# WORK INSTRUCTIONS
Tally up the lines below that include the word "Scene". Answer with the number alone.

# GIVEN RECORDS
....

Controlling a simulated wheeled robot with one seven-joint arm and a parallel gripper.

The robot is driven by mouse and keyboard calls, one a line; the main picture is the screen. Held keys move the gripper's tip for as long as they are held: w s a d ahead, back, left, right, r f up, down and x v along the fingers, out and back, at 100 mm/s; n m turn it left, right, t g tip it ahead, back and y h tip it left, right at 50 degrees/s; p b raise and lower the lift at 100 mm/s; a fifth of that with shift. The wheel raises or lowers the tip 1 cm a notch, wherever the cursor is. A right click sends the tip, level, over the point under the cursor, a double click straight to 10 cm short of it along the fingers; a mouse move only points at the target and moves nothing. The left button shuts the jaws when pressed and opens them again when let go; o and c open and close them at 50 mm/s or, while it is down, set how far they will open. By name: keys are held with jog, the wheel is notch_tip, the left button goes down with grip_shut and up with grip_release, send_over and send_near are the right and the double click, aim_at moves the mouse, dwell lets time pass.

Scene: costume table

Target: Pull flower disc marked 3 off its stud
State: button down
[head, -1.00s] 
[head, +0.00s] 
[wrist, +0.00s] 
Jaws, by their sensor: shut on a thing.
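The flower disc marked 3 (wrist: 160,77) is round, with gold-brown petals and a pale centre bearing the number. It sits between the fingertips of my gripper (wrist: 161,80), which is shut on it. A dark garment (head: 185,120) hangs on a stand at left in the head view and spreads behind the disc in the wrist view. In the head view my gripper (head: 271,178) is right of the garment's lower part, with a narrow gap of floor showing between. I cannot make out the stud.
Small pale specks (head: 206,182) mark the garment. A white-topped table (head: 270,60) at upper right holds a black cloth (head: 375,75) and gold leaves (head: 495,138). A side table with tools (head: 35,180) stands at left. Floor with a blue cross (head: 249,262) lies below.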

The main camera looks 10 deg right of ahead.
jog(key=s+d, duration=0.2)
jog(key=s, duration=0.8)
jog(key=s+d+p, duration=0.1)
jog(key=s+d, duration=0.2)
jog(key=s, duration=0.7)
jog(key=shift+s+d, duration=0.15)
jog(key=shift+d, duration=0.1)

....

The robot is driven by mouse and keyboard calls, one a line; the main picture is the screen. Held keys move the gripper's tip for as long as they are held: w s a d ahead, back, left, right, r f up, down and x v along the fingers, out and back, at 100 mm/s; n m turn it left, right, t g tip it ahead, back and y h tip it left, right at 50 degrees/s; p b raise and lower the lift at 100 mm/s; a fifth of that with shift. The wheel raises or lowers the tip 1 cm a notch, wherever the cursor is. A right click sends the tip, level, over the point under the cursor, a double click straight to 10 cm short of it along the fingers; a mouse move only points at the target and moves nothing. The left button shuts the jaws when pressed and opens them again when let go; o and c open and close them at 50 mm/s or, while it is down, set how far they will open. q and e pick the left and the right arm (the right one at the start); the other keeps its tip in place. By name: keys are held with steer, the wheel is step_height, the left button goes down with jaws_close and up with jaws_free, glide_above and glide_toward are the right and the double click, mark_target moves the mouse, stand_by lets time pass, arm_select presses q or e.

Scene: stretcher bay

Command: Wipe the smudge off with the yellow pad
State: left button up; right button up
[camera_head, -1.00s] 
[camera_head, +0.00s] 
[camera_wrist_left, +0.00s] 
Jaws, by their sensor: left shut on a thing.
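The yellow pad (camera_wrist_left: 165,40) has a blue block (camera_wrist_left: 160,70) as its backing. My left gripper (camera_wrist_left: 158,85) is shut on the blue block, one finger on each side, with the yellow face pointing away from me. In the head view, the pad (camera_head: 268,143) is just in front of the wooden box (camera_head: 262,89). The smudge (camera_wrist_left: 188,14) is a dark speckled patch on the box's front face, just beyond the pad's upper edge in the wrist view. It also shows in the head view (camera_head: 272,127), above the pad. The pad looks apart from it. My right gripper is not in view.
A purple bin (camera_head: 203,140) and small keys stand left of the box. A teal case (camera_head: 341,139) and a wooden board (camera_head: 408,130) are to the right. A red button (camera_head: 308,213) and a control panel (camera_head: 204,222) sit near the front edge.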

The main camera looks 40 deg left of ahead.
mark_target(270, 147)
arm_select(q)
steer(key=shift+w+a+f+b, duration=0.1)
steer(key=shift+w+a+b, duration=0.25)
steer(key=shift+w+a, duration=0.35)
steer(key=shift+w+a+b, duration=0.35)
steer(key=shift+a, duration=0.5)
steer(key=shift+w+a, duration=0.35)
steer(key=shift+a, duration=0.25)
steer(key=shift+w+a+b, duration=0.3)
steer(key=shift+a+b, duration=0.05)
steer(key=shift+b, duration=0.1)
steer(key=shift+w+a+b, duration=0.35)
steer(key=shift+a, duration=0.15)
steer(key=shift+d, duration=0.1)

....

# REPLY
2